We went out of our way to configure FFTW for AVX-512. The Rust bindings don't do it, but the FFTW itself in the benchmark does.
It's worth noting that with FFTW you have to choose between building it for your CPU and making it non-portable, or targeting the lowest common denominator of CPU features so that it runs everywhere but much slower. Meanwhile PhastFT detects the available CPU features at runtime, and will utilize the fastest CPU features without sacrificing portability.
Lastly, we are currently working on support for interleaved format [1]. That should ship in the next release.

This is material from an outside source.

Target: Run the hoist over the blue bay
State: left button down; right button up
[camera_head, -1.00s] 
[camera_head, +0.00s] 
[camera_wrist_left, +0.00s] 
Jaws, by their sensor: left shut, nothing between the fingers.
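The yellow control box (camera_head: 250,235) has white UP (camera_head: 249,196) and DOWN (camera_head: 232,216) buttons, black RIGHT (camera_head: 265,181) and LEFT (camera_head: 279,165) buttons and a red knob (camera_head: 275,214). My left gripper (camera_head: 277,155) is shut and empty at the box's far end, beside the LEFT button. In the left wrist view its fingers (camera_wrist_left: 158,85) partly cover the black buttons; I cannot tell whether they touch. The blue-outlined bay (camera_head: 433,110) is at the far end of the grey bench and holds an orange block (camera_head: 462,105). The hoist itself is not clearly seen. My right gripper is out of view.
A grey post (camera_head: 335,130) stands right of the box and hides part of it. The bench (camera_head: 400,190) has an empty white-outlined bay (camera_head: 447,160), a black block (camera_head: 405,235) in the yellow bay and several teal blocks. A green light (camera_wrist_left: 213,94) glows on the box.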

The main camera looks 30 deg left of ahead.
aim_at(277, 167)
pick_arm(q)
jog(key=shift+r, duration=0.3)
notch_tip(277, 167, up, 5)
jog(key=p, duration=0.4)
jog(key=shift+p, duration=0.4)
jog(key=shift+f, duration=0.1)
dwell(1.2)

FFTW will definitely query cpuid at runtime too, since it's piecing together kernels anyways it's not much more work for it to choose to ignore AVX, etc. If you use the [guru interface](https://www.fftw.org/fftw3_doc/Guru-vector-and-transform-siz...) to configure it to work with split arrays (and maybe use FFTW_MEASURE when planning) I think the benchmarks will be a lot more 1:1
For those who are interested, there is a strong connection between FFT and quantum gates. Applying a gate to a target qubit in a quantum system follows the same computing pattern as one stage in FFT. Consequently, any quantum simulator contains an FFT implementation, and an efficient FFT implementation can be ported to a quantum simulator implementation.
See https://en.wikipedia.org/wiki/Discrete_Fourier_transform_ove...